Skip to main content.
home | support | download

Back to List Archive

Re: Change queue URL in test_url

From: Bill Moseley <moseley(at)not-real.hank.org>
Date: Tue May 25 2004 - 19:18:47 GMT
On Tue, May 25, 2004 at 12:06:26PM -0700, Justin Tang wrote:
> Hi:
>   I was wondering if there is any way to change the URL that is about to be
> queued using a call back function in test_url.  Specifically, say if I have
> 
> www.mysite.com/page.html?query=value
> 
> to be placed in the queue, and I want to change it to
> 
> www.mysite.com/page.html
> 
> how can I change the URL that is being passed back?  Thanks!

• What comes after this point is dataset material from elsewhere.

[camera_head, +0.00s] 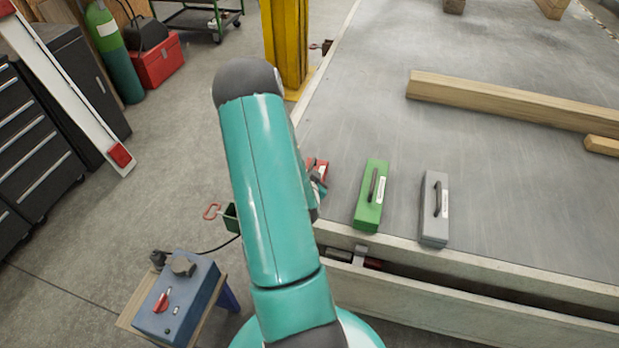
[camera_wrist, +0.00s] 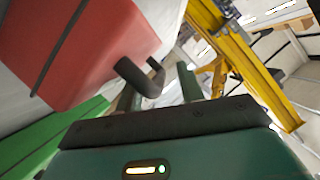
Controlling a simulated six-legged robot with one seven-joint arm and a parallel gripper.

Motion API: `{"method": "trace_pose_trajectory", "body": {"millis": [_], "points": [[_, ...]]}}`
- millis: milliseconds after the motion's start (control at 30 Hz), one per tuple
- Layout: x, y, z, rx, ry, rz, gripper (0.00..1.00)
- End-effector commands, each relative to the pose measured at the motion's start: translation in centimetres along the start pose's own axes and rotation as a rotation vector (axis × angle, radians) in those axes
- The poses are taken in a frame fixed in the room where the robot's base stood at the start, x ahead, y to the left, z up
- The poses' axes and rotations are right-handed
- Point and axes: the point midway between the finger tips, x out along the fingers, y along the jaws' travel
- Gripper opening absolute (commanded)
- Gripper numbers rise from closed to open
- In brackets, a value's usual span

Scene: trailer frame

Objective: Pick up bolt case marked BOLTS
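Three cases lie on the grey trailer deck. A red case (camera_head: 321,163) is mostly hidden behind my arm; a green case (camera_head: 364,210) and a grey case (camera_head: 433,228) are to its right. Their white labels are too small to read, so I cannot tell which says BOLTS. In the wrist view the red case (camera_wrist: 80,45) is close at the upper left, with its dark curved handle (camera_wrist: 140,82) at my gripper (camera_wrist: 158,80). The two fingers look apart, with the handle's end near the gap between them. I cannot tell whether they touch it. The green case (camera_wrist: 55,140) shows at lower left.
A yellow post (camera_head: 287,45) stands at the deck's left edge. Wooden beams (camera_head: 510,102) lie farther back. A blue control box (camera_head: 178,300) stands on a small table at lower left. The deck between the cases and the beams is clear.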

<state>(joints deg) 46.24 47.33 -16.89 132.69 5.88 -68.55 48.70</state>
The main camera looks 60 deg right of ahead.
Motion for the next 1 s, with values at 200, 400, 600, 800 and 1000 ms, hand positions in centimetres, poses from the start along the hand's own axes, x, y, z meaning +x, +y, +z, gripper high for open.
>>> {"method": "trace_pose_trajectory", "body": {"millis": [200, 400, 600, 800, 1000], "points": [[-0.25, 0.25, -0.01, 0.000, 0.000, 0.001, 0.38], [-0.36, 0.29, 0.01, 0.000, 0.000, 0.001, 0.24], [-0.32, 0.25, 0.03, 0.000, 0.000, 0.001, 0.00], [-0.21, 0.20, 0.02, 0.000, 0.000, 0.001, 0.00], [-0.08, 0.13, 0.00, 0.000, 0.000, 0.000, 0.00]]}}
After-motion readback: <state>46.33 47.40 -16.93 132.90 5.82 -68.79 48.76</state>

I think so.  Try something like:

sub remove_query {
    my ( $uri ) = @_;
    $uri->query( undef )
        if $uri->path eq '/page.html';

    return 1;
}

then in your spider config

    test_url => \&remove_query,

(I think you can specify more than one function like this, if you needed
to do so:

    test_url => [ \&remove_query, \&other_subroutine ],

$uri is a URI object.  perldoc URI to see how you can mess with it.


Note that after test_url is checked, spider.pl then checks if
$uri->canonical has been visited before.  So if you do the above it will
only be visited once.



> 
> -Justin
> 
> 

-- 
Bill Moseley
moseley@hank.org
Received on Tue May 25 12:18:47 2004